Given instruction: Narrow the data below down to the lines containing "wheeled".

[Robot control records]
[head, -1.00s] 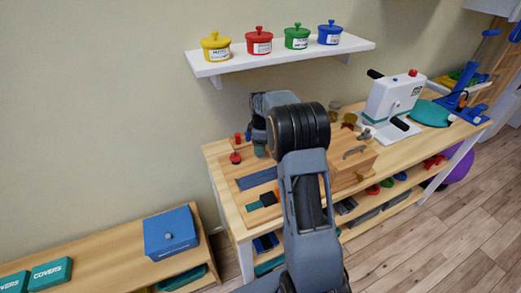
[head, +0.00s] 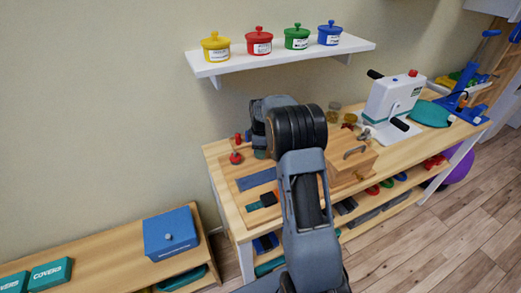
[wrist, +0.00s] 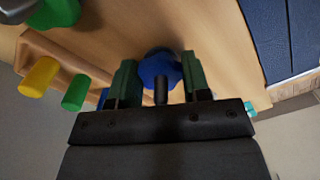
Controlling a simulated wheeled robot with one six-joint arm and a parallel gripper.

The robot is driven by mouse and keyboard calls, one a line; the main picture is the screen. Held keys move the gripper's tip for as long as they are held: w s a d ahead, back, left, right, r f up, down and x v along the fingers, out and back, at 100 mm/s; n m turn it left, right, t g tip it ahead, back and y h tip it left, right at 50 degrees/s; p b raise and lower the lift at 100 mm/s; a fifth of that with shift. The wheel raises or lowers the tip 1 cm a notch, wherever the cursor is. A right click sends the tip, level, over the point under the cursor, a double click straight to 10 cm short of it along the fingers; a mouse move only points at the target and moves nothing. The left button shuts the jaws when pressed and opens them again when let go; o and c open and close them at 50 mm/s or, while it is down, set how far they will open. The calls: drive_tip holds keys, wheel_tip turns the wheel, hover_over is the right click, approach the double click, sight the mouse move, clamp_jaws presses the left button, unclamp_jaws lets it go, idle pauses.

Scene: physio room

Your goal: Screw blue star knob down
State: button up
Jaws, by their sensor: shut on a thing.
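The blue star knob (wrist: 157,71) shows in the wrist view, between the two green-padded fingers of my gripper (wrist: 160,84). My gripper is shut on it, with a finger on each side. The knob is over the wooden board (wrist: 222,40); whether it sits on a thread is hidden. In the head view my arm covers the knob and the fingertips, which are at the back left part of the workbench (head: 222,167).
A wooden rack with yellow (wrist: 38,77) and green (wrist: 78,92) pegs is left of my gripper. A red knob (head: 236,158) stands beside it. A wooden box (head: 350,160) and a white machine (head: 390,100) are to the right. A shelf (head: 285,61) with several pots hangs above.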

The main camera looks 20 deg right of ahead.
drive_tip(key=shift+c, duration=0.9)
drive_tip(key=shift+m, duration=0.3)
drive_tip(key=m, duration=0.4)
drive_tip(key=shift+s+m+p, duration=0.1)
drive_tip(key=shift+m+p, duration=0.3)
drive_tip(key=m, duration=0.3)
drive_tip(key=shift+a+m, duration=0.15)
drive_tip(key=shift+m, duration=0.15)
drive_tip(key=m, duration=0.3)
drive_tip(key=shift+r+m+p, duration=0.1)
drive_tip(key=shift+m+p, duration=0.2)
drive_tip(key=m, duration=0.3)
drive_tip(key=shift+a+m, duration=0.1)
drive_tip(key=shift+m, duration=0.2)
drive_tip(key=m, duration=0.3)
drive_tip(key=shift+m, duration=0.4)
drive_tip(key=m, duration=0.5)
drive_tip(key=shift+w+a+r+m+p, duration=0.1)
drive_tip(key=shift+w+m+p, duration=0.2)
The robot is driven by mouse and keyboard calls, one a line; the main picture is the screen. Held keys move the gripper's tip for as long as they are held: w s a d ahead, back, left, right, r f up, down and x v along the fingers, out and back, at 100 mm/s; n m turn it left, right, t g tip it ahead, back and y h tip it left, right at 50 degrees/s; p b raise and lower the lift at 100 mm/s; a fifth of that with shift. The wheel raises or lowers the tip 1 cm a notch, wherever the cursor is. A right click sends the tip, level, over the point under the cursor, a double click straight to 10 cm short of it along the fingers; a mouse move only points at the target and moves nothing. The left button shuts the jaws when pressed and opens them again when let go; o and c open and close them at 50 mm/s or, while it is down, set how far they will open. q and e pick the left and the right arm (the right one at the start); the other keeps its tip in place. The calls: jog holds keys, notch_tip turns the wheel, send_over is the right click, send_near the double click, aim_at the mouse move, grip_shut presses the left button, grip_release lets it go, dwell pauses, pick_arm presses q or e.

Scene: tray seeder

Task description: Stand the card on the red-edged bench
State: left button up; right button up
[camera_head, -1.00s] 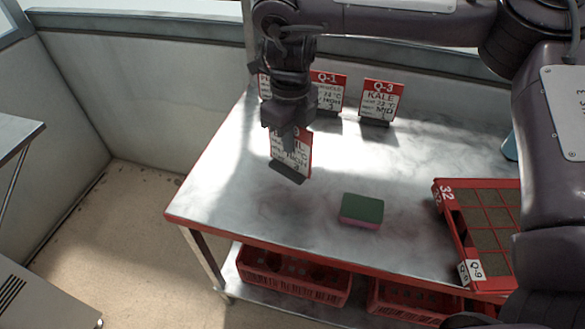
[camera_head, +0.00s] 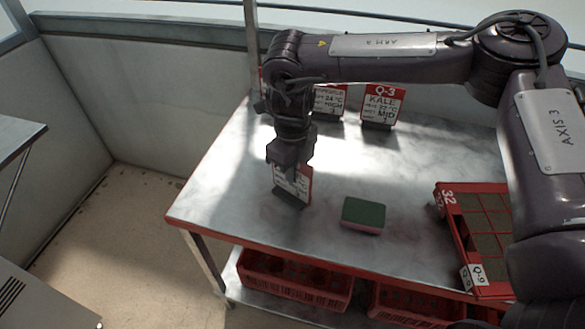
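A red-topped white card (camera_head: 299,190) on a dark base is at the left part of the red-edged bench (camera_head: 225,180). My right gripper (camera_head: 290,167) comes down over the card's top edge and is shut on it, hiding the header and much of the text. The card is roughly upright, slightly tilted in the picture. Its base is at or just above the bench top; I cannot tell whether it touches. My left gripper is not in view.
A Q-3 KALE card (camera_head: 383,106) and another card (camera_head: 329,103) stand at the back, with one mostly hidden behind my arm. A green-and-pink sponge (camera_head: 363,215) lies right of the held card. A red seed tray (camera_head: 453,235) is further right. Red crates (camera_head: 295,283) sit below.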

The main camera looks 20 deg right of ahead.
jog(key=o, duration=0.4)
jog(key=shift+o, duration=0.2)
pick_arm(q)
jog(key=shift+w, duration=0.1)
...
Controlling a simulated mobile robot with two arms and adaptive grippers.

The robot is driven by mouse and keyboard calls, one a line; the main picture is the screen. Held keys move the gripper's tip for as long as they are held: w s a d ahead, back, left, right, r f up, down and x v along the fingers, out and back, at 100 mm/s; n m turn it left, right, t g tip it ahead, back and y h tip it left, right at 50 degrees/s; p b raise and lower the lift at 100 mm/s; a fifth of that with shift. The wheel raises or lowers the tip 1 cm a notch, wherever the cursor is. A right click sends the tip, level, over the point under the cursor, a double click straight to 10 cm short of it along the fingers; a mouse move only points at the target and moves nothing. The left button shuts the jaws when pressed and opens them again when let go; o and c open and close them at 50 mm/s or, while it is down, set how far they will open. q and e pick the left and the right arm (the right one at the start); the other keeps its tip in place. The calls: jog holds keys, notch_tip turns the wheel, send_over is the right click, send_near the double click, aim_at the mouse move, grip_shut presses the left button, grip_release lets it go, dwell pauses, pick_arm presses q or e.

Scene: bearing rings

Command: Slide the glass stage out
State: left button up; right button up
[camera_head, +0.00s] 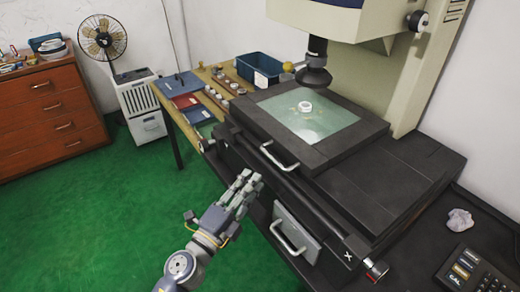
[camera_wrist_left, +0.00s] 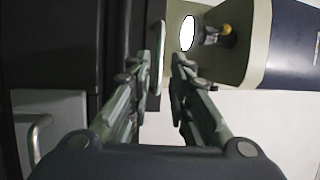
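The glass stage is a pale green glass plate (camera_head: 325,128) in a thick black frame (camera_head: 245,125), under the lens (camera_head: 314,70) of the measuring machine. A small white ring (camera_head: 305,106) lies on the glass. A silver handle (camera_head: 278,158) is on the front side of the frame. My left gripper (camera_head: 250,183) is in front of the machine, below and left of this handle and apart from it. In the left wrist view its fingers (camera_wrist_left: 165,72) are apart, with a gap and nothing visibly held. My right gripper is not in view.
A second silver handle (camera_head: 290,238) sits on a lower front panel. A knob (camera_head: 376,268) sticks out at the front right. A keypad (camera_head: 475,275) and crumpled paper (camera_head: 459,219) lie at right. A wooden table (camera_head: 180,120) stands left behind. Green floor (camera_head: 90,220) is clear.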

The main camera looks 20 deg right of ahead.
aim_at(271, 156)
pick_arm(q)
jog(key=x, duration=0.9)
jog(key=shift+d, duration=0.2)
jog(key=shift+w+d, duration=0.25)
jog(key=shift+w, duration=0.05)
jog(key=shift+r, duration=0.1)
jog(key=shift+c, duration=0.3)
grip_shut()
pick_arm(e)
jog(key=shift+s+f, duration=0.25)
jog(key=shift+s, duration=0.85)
==
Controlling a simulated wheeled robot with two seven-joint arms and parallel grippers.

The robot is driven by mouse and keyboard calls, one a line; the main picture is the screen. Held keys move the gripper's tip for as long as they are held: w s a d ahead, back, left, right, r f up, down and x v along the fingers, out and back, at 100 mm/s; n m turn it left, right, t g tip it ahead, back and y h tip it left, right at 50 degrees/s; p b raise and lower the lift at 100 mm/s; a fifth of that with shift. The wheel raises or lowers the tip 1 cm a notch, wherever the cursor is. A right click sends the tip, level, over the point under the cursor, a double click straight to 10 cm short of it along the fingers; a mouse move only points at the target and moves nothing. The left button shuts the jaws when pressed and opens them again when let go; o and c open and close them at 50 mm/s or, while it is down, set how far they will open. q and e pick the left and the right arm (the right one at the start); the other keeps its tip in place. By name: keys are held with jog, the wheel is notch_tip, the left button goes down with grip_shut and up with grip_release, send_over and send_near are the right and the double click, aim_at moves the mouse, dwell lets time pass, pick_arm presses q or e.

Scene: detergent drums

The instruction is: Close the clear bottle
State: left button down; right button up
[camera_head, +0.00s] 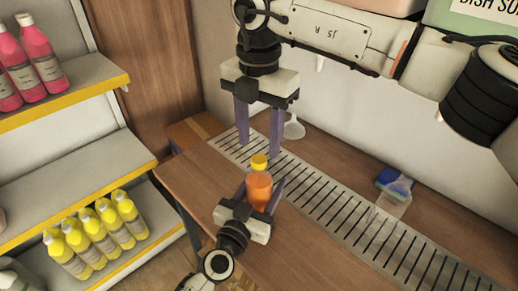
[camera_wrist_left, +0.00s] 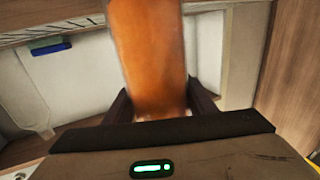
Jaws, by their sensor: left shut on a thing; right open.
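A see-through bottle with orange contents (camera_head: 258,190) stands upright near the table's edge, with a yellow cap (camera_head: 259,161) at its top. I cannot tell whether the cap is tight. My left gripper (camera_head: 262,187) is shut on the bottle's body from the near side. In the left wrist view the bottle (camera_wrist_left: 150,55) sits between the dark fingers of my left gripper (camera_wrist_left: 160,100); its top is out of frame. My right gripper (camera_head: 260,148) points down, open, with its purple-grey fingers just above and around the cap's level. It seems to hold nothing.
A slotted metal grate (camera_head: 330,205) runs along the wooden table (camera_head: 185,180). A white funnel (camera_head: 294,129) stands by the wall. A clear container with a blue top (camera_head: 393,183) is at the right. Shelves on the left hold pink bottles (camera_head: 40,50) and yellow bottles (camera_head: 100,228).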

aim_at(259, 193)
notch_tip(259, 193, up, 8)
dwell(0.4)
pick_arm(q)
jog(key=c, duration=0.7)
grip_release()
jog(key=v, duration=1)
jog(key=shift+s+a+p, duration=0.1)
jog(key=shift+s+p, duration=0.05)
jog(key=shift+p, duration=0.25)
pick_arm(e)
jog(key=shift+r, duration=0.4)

Written answer:
Controlling a simulated wheeled robot with one six-joint arm and a parallel gripper.
Controlling a simulated wheeled robot with two seven-joint arms and parallel grippers.

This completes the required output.